In the United States, life insurance is regulated on a state by state basis, although most state regulations follow a common model and the state regulations in the states where life insurance companies are headquartered (most often Connecticut) are particularly influential.
Typically, a U.S. life insurance policy is "incontestable" after two years from its starting date, which means that the insurance company cannot refuse to pay due to an inaccuracy in the information used to underwrite the policy, or due to suicide, but do not pay if there is a suicide within two years of taking out the policy. At least some states, including Colorado, as noted below, bar suicide exclusions if the death takes place more than a year after the policy is purchased.
This evolved after many decades of litigation, in the late 1800s and early 1900s, between survivors of people who died and life insurance companies who sought the right to refuse to pay for any inaccuracy in the information provided to underwrite the policy (even if unrelated to the actual cause of death) due to fraud, and for suicide on the theory that it was a premeditated way to cheat the company.
Mostly, insurance companies lost unless they could show that the inaccuracy made when the policy was applied for was the cause of death, or the suicidal ideation that caused the death was present when the policy was applied for by the insured.
The legislatively established bright line rule roughly captured the results of those disputes, with much less litigation cost, while giving insureds more confidence that they would not be cheated of their premiums when they died due to reasons trumped up after the death by the insurance company.
If suicide was a defense to paying out, every large dollar payout by a life insurance company would be investigated heavily and insurance companies would lobby coroners to make that determination of death in close cases. After all, often deaths that are basically from natural causes, such as those in a hospice, where death may be hastened but made less painful by use of heavy doses of painkillers as palliative care, could be characterized as suicide by an aggressive insurance company if it had an incentive to do so.
In Colorado, the relevant statute (Section 10-7-102, Colorado Revised Statutes), which is typical, states in the pertinent part:
(1) It is unlawful for any foreign or domestic life insurance company
to issue or deliver in this state any life insurance policy unless the
same contains the following provisions: . . .
(b) A provision that the policy shall constitute the entire contract
between the parties and shall be incontestable after it has been in
force during the lifetime of the insured for two years from its date,
except for nonpayment of premiums and except for violation of the
conditions of the policy relating to naval and military service in
time of war or other prohibited risks, and, at the option of the
company, provisions relative to benefits in the event of total and
permanent disability and provisions which grant additional insurance
specifically against death by accident may also be excepted[.]
Colorado's life insurance statute also provides at Section 10-7-109, Colorado Revised Statutes, in addition to the incontestability provision, that:
The suicide of a policyholder after the first policy year of any life
insurance policy issued by any life insurance company doing business
in this state shall not be a defense against the payment of a life
insurance policy, whether said suicide was voluntary or involuntary,
and whether said policyholder was sane or insane.

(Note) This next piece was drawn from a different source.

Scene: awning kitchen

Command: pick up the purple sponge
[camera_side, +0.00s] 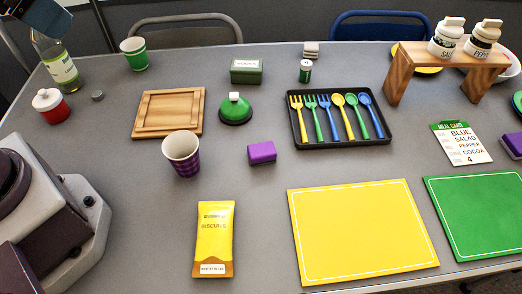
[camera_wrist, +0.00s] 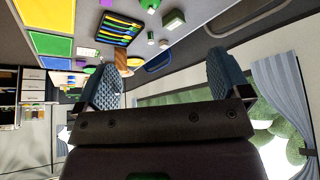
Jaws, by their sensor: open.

Nothing in this
section is intended or shall be construed to apply to any accident
insurance policy insuring against accidental death or death by
accidental means or to those parts or provisions of any life insurance
policy insuring specifically against accidental death or death by
accidental means.
Similar provisions have been on the books in Colorado since at least 1910 (the oldest decided annotated case), and the requirement was held to be constitutional in 1916. Weber v. Head Camp, Pac. Jurisdiction, Woodmen of the World, 60 Colo. 529, 154 P. 728 (1916).